I increasingly own more and more games about finding homes for cute animals. Everdell was one of my first if it was less realistic and more Redwall. Cascadia and Harmonies both were fun puzzles about appropriate habit development. Last month’s Ark Nova is also mostly about building a zoo and filling it with marketable critters. Forest Shuffle stands out in a handful of ways, from its quiet charm to the rhythm of play. Let’s set off on our arboreal adventure.
In Forest Shuffle players will take turns either drawing cards or playing cards out of their hands. First they’ll need to play trees into their tableau and then they’ll need to play animals and underbrush into those trees. Everything sprouts points and depending on what you’ve played and where you can end the game with a massive ecosystem of points.

Turns are very simple as you alternate between either drawing or playing. The cost to play cards (trees, animals, what have you) are the cards from your hands which get placed in a communal area in the middle of the play area. When you draw cards, you can draw unseen from the deck or you can draw from this communal area. This means that it’s very likely you’ll discard one card on a turn and then draw that card back a few turns later. The trick is to not give up cards your rival foresters want. If there are every ten or more cards in the communal area then all the cards get discarded. Cards will also sometimes have a bonus which you can trigger by paying only with cards that have a matching symbol. The symbols are only used for this and for scoring. Even if an animal has an oak or sycamore symbol it can be played to any tree.
At first you start with a blank canvass and will need to plant trees. There are eight varieties and each one scores differently and comes with different abilities. Some trees are worth a set amount per tree, some reward you by planting more of their own kind, others want varieties of trees in their forest, and so on. A few trees score based on how many you have compared to other players so keep an eye out on how their forest is growing. Trees start empty and can hold four (or more) cards. If you need a free generic tree, you can flip any card over and play it with its back up.

The critters and undergrowth are the real heart of the game and the different strategies and synergies they’ll offer will direct much of your strategy. Every non-tree card is split in half either left-right or top-down and when you play them you have to make the decision of which you’ll play and which you’ll hide under the tree card. Collecting sets of butterflies or stockpiling rabbits can be just as profitable as filling your woods with foxes and deer. Mushrooms often don’t offer up points but can supercharge your engine by letting you draw or play extra cards.

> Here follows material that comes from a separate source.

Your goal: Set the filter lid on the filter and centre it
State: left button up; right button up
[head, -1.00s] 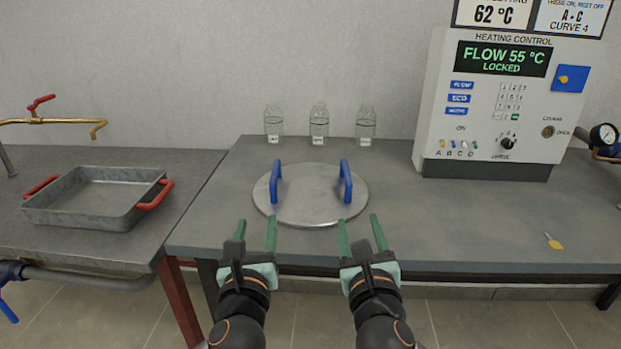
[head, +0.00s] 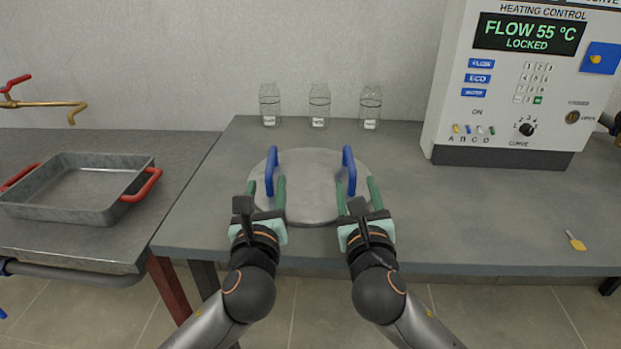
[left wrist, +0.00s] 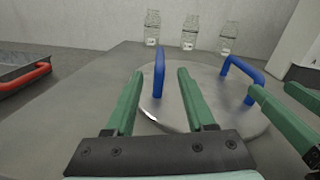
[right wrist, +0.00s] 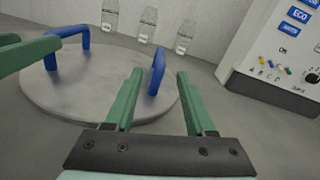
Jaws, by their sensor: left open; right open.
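The filter lid (head: 310,185) is a round grey metal disc with two upright blue handles, lying flat on the table. My left gripper (head: 267,192) is open, with its green fingers on either side of the near end of the left blue handle (head: 272,170); the handle also shows between and ahead of the fingertips in the left wrist view (left wrist: 159,75). My right gripper (head: 356,192) is open around the near end of the right blue handle (head: 348,168), also seen in the right wrist view (right wrist: 157,72). I cannot tell whether fingers touch the handles. No filter is recognisable.
Several glass jars (head: 319,107) stand behind the lid against the wall. The heating control box (head: 515,90) stands at the right, and a yellow-tipped tag (head: 576,242) lies near the right front edge. A metal tray (head: 75,205) with red handles sits on the left counter below a brass tap (head: 50,104).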

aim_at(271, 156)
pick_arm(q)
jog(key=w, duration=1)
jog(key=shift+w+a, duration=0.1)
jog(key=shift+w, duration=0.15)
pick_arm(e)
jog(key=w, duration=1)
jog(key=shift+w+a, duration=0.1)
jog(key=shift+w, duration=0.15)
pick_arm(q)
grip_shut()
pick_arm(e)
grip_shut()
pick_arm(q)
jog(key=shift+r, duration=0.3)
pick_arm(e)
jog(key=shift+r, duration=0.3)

The game ends when you draw the third winter card that was randomly shuffled in at the start of the game, giving you an impending sense of finality with every winter card drawn without ever making it known exactly when the game will end. During scoring, you’ll score your trees, your left-right cards, and then your top-down cards. One last little sneaky scoring area is your cave which bears and raccoons allow you to stash cards in and score at the end of the game. Points can crank up incredibly high as you find all sorts of hidden nooks and crannies where points have been flourishing. Each forest always looks very different and the end-game is a fun surprise as you look over and see just what your fellow players have been up to while you’ve been working.
Forest Shuffle feels very gentle and pleasant as you set up your trees and start sliding different life into them watching them come to life. Cards have continuous impact throughout the game so everything always feels very alive and interactive rather than just being played, scored, and forgotten about. You are constructing a living ecosystem and paying attention to how its growing can be very rewarding. I thoroughly enjoy the quick decisions and ease of play this game offers. The comunal area is particularly engaging as giving up cards doesn’t feel as wasteful as just dumping them in a discard pile never to be seen again. Maybe you’ll recycle that butterfly back into your forest. Maybe one of your rivals will scoop up that Linden you’re thinking of paying to get the goshawk you’ve been prepping to feed a bunch of birds for several turns now. Every decision feels meaningful and long-lived while seldom feeling like you’ve screwed yourself over. I highly recommend it.